Ethiopian law prohibits the sale of export-quality coffee locally. Despite this, the country – regarded as the birthplace of coffee according to the legend of ‘Kaldi and the Dancing goats’ – hasn’t been able to control these sales. The illegal trade has grown into an organised criminal enterprise.

Ethiopia is Africa’s largest coffee exporter and the fifth largest globally. Coffee is the country’s main export commodity, generating close to 30% of its export revenue and supporting the livelihoods of over 25% of its population. The business operates on the principle of ‘consume less and export more’, with the highest quality beans reserved for foreign markets, which generate much-needed hard currency.

Exporting coffee from Ethiopia is tightly controlled under the federal government’s jurisdiction. However, for the marketing year ending 31 July 2021, Ethiopia exported 22 523 tonnes less than the previous year. Cheru Koru, the Ethiopian Coffee and Tea Authority’s director for coffee inspection and marketing, claims the illicit trade in export-standard coffee contributed to this decrease. Both licensed exporters and illegal traders sell export-standard coffee on the domestic market.

The local market is more profitable for licensed coffee exporters than the international market. Exporting coffee involves cumbersome bureaucratic procedures and expenses, such as taxes and costs for transport, packaging and storage. ENACT organised crime project sources allege that government employees in Addis Ababa are complicit in the illegal trade, altering the coffee’s documentation so that exporters can sell locally.

Illegal traders buy export-standard coffee directly from farmers and producers to sell on the domestic market. They work with brokers, intermediaries and wholesalers in Addis Ababa, who distribute the coffee to other wholesalers and retailers countrywide.

A senior agronomist and coffee farm manager in Limmu, west of Addis Ababa, who requested anonymity, said local and mid-level government officials and police commanders were also involved in the illegal trade. They ensure the transporters avoid customs inspections at checkpoints along routes from Jimma in the west and Sidamo in the south-west to Addis Ababa. Smugglers also transport coffee at night, using bribery and threats of violence to pass through customs checkpoints.

Along with corruption and threats of violence, several other factors perpetuate the illegal trade. First, there’s no consensus on whether the federal or regional governments have the mandate to regulate coffee production and sales. The federal government considers coffee a natural resource over which it has a constitutional mandate to enact laws. By contrast, states such as Oromia, Ethiopia’s largest coffee-producing region, treat coffee as a commercial product to be regulated by their own laws.

The federal government and Oromia state have different legislation criminalising the sale of export-standard coffee in domestic markets. This creates confusion for law enforcers when the crime is committed in Oromia. Cases prosecuted using regional law usually get quashed on appeal by the Federal Supreme Court’s Cassation Bench because federal law should have applied.
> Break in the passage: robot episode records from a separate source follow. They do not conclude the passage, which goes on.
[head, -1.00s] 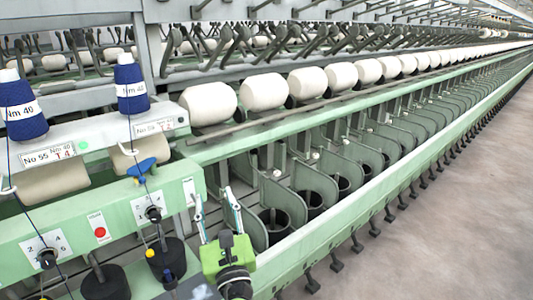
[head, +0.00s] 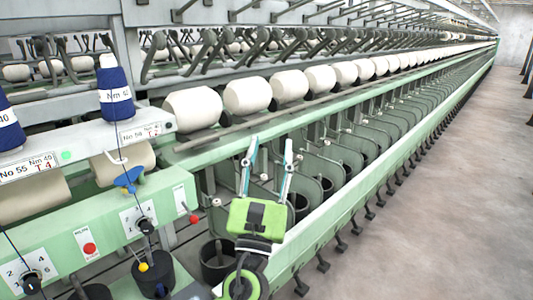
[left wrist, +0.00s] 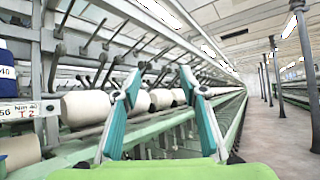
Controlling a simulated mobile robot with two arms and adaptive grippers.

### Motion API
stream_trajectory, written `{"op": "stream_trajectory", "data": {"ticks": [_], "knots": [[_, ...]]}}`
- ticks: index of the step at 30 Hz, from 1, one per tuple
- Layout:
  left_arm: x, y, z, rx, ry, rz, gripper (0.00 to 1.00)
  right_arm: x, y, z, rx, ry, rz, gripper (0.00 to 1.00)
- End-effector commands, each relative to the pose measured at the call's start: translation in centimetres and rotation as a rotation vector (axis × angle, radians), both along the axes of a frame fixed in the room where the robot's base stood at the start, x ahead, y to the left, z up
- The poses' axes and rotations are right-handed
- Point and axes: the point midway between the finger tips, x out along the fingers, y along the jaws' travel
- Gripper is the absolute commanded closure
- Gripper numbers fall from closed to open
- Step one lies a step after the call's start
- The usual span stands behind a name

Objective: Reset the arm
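My left gripper (head: 269,146) has a green body and two teal-and-grey fingers. It points upward and away in the head view, in front of the row of grey dividers on the spinning frame. Its fingers stand apart with nothing between them, so it is open and empty. In the left wrist view the two fingers (left wrist: 160,80) also stand apart, with the white bobbins behind them. My right gripper is not in view.
The green spinning frame (head: 105,230) runs along the left into the distance. It carries large white bobbins (head: 247,96), a blue yarn spool (head: 114,92) and a red button (head: 89,249). The floor (head: 440,210) to the right is clear. Dark pillars (left wrist: 277,65) stand along the aisle.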

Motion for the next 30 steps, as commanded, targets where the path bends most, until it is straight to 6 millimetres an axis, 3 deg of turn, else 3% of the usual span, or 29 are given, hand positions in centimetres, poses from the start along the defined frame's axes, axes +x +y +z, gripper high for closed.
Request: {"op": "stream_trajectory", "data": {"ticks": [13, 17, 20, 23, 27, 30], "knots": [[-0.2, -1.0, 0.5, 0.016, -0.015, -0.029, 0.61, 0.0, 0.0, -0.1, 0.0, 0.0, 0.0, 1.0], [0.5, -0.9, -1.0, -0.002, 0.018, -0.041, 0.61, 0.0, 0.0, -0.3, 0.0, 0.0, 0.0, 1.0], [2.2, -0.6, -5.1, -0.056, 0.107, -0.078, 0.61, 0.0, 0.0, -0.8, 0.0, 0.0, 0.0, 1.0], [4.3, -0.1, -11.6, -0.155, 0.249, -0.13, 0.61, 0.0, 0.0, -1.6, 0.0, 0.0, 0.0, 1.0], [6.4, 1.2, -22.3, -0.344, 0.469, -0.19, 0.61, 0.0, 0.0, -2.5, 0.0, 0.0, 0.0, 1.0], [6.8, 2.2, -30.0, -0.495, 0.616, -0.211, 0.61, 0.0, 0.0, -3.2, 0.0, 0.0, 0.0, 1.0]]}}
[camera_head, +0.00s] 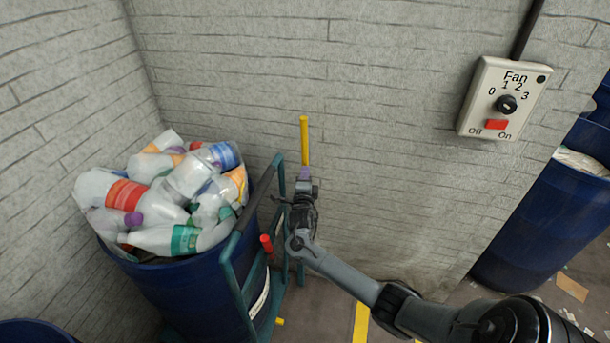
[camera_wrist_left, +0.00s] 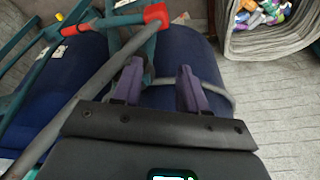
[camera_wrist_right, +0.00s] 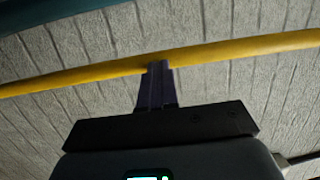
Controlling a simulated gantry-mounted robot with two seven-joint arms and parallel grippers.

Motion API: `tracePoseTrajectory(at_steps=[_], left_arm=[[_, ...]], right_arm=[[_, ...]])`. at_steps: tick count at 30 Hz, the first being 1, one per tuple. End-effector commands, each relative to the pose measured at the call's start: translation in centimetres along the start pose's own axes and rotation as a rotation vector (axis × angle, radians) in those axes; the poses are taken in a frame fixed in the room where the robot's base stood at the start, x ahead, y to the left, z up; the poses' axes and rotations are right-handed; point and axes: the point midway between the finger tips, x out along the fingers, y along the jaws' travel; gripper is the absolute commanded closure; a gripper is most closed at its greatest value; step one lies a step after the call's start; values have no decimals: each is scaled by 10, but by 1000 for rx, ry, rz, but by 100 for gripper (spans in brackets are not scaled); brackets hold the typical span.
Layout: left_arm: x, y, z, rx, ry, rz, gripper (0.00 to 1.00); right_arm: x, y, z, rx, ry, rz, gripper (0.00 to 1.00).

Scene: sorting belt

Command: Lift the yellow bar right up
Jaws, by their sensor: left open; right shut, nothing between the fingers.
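The yellow bar (camera_head: 304,141) stands upright in front of the back wall in the head view, beside the teal trolley frame. In the right wrist view the yellow bar (camera_wrist_right: 225,51) runs across the whole picture. My right gripper (camera_head: 304,172) is shut and empty at the lower end of the bar's visible stretch. In the right wrist view its closed fingertips (camera_wrist_right: 158,66) meet the bar's edge; I cannot tell whether they touch it. The bar's lower part is hidden behind the gripper and arm. My left gripper (camera_wrist_left: 158,75) is open and empty; it shows only in its own wrist view.
The teal trolley frame (camera_head: 238,265), with a red handle (camera_head: 267,244), holds a blue barrel (camera_head: 190,295) heaped with plastic bottles (camera_head: 175,195). A fan switch box (camera_head: 480,118) is on the wall. Another blue barrel (camera_head: 535,225) stands at right. Red-ended tubing (camera_wrist_left: 157,14) lies before the left gripper.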

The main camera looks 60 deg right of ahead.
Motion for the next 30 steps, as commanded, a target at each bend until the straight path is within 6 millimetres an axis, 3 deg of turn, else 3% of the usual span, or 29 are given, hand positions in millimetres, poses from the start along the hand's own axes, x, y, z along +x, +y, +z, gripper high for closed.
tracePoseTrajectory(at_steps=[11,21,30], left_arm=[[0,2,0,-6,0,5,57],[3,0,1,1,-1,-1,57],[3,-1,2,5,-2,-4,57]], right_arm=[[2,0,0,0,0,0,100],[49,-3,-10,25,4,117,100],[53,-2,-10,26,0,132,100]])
A senior prosecutor at the Oromia Attorney General who requested anonymity said regional prosecutors were unlikely to conduct a second trial using federal law.

Even when a regional prosecutor is willing to use federal law, the case is unlikely to succeed due to procedural and resource issues. Crimes that violate federal regulations can only be prosecuted by regional high courts located in towns far from coffee-producing districts. In those circumstances, collecting evidence requires time and resources, which are scarce.
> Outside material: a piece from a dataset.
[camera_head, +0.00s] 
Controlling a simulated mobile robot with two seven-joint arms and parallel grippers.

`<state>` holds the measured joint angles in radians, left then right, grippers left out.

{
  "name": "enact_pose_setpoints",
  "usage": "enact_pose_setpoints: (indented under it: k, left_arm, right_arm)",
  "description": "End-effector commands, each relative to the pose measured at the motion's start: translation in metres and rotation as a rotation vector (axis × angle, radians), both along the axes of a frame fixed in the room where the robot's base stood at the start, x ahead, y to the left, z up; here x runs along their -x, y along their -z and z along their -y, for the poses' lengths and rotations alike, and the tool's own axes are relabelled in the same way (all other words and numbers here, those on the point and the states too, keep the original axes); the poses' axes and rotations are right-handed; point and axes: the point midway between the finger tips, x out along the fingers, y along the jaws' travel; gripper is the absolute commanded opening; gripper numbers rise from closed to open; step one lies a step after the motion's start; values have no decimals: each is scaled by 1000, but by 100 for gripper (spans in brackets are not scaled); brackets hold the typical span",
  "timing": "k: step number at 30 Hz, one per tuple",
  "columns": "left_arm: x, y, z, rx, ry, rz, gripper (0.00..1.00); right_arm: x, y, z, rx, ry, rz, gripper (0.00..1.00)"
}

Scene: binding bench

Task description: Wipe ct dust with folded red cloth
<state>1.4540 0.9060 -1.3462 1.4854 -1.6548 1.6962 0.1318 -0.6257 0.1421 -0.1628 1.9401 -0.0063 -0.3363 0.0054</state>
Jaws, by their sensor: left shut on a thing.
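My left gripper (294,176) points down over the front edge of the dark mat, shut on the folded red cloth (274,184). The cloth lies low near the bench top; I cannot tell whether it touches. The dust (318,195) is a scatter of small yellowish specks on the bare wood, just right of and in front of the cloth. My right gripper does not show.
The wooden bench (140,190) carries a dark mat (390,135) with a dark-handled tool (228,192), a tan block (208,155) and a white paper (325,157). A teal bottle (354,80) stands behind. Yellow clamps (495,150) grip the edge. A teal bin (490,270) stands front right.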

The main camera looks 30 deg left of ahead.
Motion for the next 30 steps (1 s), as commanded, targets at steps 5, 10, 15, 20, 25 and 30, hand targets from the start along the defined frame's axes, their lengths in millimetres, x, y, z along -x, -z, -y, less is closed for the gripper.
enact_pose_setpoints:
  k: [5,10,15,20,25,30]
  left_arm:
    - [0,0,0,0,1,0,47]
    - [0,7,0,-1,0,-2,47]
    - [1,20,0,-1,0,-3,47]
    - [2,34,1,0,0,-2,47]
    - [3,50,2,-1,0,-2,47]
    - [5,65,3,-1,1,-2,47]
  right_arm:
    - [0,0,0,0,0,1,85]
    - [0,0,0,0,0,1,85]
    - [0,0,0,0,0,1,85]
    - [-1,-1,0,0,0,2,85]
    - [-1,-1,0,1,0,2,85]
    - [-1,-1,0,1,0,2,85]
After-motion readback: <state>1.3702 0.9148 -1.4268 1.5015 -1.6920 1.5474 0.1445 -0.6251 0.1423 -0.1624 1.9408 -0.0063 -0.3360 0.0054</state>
Another problem is that laws criminalising the domestic sale of export-standard coffee are self-defeating. At the regional and federal level, the legislation entitles a police or customs officer who seizes illegal coffee to a sum of money after the government sells the confiscated product. A senior prosecutor from Jimma in Oromia told ENACT that this had become the sole incentive for law enforcers to inspect and seize unauthorised coffee. Once confiscated, the criminals aren’t pursued because doing so carries no financial benefit.

The illegal trade is also sustained by its organised framework. A senior prosecutor with the Oromia Attorney General, who requested anonymity, said investigations and prosecutions involving organised criminal groups and public officials were often discontinued for political reasons.

Last, like any successful business, illicit local sales of export-grade coffee are driven by profit. The Limmu coffee farm manager told ENACT that coffee is generally sold to Ethiopian consumers at around six times the farm price, making it profitable for exporters to sell on the domestic market. It is also a lucrative business for illegal traders who still profit after bribing customs inspectors and government officials and paying off intermediaries and brokers.

Ethiopia could clamp down on the illicit coffee trade by clarifying the jurisdictional confusion between federal and regional law enforcement organs. Also, the incentive-based approach that rewards police or customs officers for merely seizing illegal coffee should be replaced with one that focuses on arrests.